RALEIGH — If all you know about North Carolina’s recent economic performance is what you get from Twitter feeds, partisan press releases, or brief mentions on television newscasts, then much of what you “know” is flat wrong.
We all know that there are the robust differences of opinion about how governors, legislators, and other officials can best encourage job creation. But these are debates about the future, what may happen. When it comes to what has happened, we need not speculate. We can look at the data.
For example, is North Carolina’s dramatic decline in unemployment a mirage? Is it entirely or mostly a statistical quirk that reflects a growing number of discouraged workers dropping out of the labor force?
No, it is not. Let’s look at the latest data from the U.S. Bureau of Labor Statistics.
The household survey from which the Bureau of Labor Statistics derives its monthly releases of state and local unemployment rates has a fairly small sample size. While the bureau reports the “standard” unemployment rate, called U-3, on a monthly basis, it does not feel comfortable delving more deeply into the survey for monthly data explaining what is happening to those no longer considered in the labor force.
Instead, the Bureau of Labor Statistics uses 12 months of survey data to construct six different unemployment measures with varying breadths. These six rates are then updated every quarter. The most recent data, in other words, cover the period from April 2013 to March 2014. These annual averages are the most reliable evidence available of the disposition of the labor force in North Carolina and all other states.

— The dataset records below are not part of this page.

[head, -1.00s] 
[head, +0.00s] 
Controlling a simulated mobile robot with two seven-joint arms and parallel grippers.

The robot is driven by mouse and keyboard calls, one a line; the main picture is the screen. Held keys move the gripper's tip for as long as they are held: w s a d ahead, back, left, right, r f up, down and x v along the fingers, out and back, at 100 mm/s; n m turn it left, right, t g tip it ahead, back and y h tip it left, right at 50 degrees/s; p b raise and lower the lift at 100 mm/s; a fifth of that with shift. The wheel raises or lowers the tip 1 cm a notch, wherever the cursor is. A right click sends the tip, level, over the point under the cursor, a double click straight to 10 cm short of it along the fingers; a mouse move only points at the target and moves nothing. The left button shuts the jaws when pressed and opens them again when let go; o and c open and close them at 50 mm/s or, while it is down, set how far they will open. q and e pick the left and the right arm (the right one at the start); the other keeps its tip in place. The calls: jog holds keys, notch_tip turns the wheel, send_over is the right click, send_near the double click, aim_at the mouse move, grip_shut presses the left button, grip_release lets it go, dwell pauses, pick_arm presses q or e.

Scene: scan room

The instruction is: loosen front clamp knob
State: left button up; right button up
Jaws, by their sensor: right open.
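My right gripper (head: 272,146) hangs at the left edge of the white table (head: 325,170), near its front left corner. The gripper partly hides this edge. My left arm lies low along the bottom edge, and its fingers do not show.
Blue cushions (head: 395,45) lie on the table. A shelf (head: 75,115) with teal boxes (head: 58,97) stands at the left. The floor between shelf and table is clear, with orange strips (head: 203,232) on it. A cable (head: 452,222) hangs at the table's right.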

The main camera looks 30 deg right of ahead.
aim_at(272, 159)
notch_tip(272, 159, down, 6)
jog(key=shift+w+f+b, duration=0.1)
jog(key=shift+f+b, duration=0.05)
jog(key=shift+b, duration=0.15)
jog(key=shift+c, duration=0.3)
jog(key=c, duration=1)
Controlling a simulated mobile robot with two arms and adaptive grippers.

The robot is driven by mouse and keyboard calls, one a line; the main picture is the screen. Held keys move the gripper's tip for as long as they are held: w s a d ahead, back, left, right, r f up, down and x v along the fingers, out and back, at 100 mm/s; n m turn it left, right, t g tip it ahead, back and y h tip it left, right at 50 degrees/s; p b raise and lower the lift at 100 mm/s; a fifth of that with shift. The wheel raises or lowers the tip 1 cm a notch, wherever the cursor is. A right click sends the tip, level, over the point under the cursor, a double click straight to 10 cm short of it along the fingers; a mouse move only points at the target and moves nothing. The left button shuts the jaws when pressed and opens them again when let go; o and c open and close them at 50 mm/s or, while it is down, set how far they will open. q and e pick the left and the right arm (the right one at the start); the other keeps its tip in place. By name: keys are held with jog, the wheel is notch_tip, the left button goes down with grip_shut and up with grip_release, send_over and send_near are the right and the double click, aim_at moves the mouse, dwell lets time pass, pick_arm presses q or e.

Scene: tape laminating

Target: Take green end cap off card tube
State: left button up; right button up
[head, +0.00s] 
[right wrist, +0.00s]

The familiar U-3 rate consists of workers who lack jobs and are actively looking for work. For the April 2013 to March 2014 period, North Carolina’s U-3 average was 7.2 percent, slightly above the national average of 7.1 percent. That gap used to be much wider. In fact, North Carolina had the second-largest drop in U-3 unemployment in the nation from 2012-13 to 2013-14 — two full percentage points, compared to a national average drop of 0.8.
Now, U-3 doesn’t tell the whole story. If a worker gets discouraged and stops looking for a job, he’s no longer in U-3. If he stops looking for a job to move to another place, move home to take care of elderly parents, or go back to school, he’s no longer in U-3. And if he takes a part-time job making 50 percent of what he used to make, but would still like a full-time job, he’s no longer in U-3.
I just described the three broader measures of labor utilization. U-4 takes in discouraged workers. U-5 takes in all other marginally attached workers (those not currently in job search). U-6 takes in the involuntary part-timers.
In each case, North Carolina’s labor-market improvement was still either the best or second-best in the nation over the past year. For example, for the April 2013-March 2014 period, North Carolina’s U-5 rate — including all workers who have dropped out of the labor force for some reason — averaged 8.6 percent. During the previous 12 months, it averaged 10.8 percent. That’s a drop of 2.2 points, the largest in the country. The national average drop in U-5 unemployment was 0.9 of a point.
Here’s another way to present the same data. If you subtract U-3 from U-5, you get the share of each state’s labor force that consists of discouraged and other marginally attached workers. For North Carolina, that share was 1.4 percent for the period ending in March. The national average was also 1.4 percent. During the previous period (2012-13), 1.6 percent of North Carolina workers were discouraged or otherwise marginally attached. In other words, the rate of worker disengagement in our state is down, not up.
These trends may have policy implications. I’ll leave them for another day. My point here is that if you persist in believing North Carolina’s tumbling unemployment rate is simply a quirk caused by discouraged workers dropping out of the labor force, you are no longer describing reality.
John Hood is president of the John Locke Foundation.